Photoinduced Electron-Transfer of Inclusion Complexes of Fullerenes (C60 and C70) in γ-Cyclodextrin

Abstract

Abstract Photophysical and photochemical properties of 1:2 inclusion complexes of C60 and C70 in γ-cyclodextrin (γ-CD) have been studied by laser flash photolysis and steady photolysis methods. The triplet-triplet annihilations of C60/γ-CD and C70/γ-CD are retarded, compared with those of the pristine fullerenes. The rate constant for the fluorescence-quenching of C70/γ-CD by 1,4-diazabicyclo[2.2.2]octane was larger than that of C60/γ-CD, indicating incomplete hindrance by γ-CD due to larger size of C70 than C60. A similar trend was also observed in triplet-triplet annihilation processes of the encapsulated fullerenes.
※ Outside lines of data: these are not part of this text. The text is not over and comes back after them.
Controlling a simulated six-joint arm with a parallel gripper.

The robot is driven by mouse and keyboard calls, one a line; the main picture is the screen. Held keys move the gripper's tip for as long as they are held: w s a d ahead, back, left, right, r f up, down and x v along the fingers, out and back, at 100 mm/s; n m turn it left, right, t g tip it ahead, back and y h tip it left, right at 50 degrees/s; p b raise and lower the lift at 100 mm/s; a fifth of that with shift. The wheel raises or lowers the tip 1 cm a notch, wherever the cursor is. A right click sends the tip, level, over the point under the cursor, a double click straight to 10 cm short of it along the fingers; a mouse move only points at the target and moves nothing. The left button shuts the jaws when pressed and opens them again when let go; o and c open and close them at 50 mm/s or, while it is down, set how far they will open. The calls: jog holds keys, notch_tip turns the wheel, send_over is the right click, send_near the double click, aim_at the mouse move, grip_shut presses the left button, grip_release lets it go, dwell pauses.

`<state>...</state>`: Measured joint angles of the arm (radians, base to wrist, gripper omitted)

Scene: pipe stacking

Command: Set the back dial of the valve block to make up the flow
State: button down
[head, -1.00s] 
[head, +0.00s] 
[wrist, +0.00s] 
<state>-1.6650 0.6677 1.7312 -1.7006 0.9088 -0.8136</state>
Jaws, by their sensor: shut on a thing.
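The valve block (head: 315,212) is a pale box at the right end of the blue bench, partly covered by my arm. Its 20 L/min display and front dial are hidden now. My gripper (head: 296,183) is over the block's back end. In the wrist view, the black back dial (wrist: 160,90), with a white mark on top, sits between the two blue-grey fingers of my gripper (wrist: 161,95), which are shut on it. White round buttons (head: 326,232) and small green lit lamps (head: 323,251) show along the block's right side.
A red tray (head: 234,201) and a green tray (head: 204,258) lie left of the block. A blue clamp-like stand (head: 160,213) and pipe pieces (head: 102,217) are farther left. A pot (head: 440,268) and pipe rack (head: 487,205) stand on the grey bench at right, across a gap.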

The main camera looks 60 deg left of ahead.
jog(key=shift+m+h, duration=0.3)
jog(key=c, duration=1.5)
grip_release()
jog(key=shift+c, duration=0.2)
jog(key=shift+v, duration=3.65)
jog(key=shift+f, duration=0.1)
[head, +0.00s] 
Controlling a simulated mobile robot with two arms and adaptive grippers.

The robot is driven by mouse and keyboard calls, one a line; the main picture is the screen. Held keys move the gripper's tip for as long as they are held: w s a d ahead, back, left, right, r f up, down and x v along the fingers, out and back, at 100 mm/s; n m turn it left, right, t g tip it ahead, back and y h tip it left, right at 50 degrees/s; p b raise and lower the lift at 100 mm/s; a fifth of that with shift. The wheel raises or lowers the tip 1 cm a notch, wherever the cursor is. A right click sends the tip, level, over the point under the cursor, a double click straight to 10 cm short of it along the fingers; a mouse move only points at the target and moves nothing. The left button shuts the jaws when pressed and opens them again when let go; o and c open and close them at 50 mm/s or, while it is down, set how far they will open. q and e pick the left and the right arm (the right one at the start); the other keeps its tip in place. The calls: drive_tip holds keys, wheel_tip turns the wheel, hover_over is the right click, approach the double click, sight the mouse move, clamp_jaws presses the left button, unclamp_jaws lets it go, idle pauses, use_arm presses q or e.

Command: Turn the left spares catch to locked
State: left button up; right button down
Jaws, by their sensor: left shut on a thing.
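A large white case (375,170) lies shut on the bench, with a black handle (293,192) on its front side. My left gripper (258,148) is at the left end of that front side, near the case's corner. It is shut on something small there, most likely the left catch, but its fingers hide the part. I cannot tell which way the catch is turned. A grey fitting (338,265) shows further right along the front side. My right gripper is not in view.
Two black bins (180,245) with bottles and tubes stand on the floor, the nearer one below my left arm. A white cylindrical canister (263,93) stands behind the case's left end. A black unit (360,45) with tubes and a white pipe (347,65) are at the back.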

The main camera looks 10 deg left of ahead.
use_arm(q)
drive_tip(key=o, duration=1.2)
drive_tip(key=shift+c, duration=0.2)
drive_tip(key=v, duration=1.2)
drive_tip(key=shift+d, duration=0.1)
Generations of radical ions by photoinduced electron transfer between amines and 3C60*/γ-CD or 3C70*/γ-CD were confirmed by observing the transient absorption bands due to radical anions in the near-IR region. The electron transfer rates for 3C60*/γ-CD or 3C70*/γ-CD were slower than those of corresponding 3C60* or 3C70* in solution by ca. 1/100. For reversible systems in which the cation radicals of amines are stable (for example, p-anisidine), C60•-/γ-CD and C70•-/γ-CD decayed slowly by back electron transfer. For an irreversible system in which the cation radical of amine (nitrilotriethanol) is degraded, the high concentration of C60•-/γ-CD or C70•-/γ-CD was persistent. On addition of methylviologen (MV2+), persistent MV•+ was generated in high concentration as equilibrium with C60•-/γ-CD, suggesting that C60/γ-CD acts as an efficient photosensitizer and an electron mediator to produce MV•+ using nitrilotriethanol as a sacrificial donor.